Media Name: elliot-abrams.gif

I try to avoid Sunday morning talk shows like the plague, but somehow I happened to catch five minutes of Fareed Zakaria’s “GPS” show on CNN International. Elliott Abrams and Peter Beinart were arguing about the Gaza flotilla and Beinart’s New York Review of Books article about liberal Zionism.


What I found interesting about the segment was the exchange between the two men about the argument Beinart made in the article: that many young Jews saw the choice before them not as being between liberal Zionism and conservative Zionism, but rather between conservative Zionism and no Zionism. Beinart spelled out the argument, and this is what followed:

ZAKARIA: Elliott, you can briefly respond to this, and then we’ve got to go.


ABRAMS: OK. I think it’s quite historical.


What Peter is forgetting, that Jewish liberals have never supported Israel. They didn’t support the founding of the state of Israel. The reform movement was anti-Zionist for decades and decades.


Jewish liberals have a problem with particularism, nationalism, Zionism, and they always have. And it isn’t due to anything that is going on in Israel, it’s due to things that are going on inside their heads. They need to grow up and realize that Israel has a right to defend itself. (emphasis mine)

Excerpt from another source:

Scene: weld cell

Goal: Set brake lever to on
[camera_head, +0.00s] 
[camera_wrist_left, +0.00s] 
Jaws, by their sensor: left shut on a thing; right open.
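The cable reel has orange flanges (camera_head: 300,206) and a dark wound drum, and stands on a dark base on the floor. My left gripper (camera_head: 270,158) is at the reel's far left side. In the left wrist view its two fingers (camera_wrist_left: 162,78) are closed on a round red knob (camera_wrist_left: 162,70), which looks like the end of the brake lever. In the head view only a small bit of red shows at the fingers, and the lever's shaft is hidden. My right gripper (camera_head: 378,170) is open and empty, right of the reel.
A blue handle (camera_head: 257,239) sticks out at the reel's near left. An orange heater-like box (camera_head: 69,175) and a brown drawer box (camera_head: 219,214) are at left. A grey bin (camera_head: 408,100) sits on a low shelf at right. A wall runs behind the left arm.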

I’ve included his whole response for context, but I’m only really interested in the italicized part of the argument. Aren’t all Americans supposed to have problems with nationalism? Not our own nationalism, of course, which we have re-labeled “exceptionalism.” But foreign nationalism? Isn’t that supposed to be pernicious?

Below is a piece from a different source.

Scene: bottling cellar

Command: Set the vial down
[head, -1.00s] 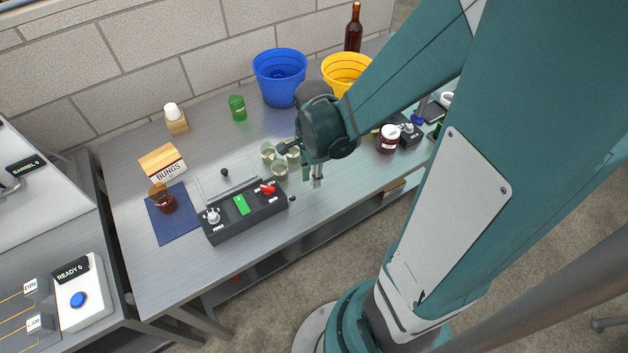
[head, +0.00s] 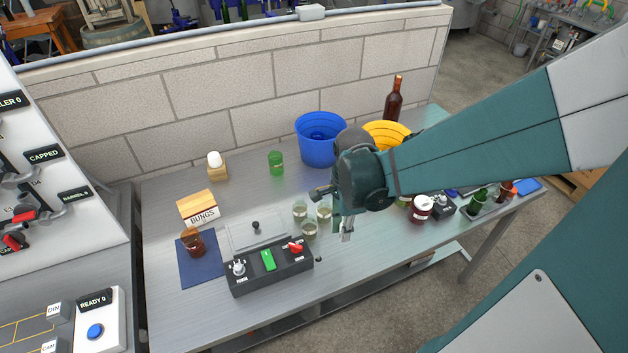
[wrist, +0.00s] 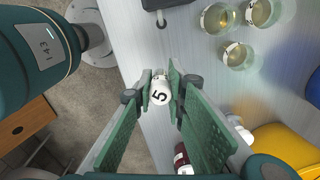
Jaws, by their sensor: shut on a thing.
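My gripper (wrist: 160,98) is shut on the vial (wrist: 160,90), which shows a white end marked 5 between the green finger pads in the wrist view. In the head view my gripper (head: 346,226) points down over the steel bench (head: 385,258), near its front edge. A small pale piece of the vial seems to show below the fingers there. I cannot tell whether the vial touches the bench.
Several small glasses (head: 310,230) stand just left of my gripper, beside a black control box (head: 270,267). A dark red jar (head: 421,209) stands to the right. Blue (head: 320,140) and yellow (head: 385,134) buckets stand behind. Bench between glasses and jar looks clear.

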The way in which Abrams presented the argument struck me as being a normative claim, not positive. That is, “particularism, nationalism, and Zionism” were not just things that Jewish liberals have problems with, but rather they were things that Jewish liberals have problems with but should not.


Abrams’ inclusion of Zionism alongside nationalism ought perhaps to caution him about Zionism’s susceptibility to the perils that have plagued other nationalisms through history.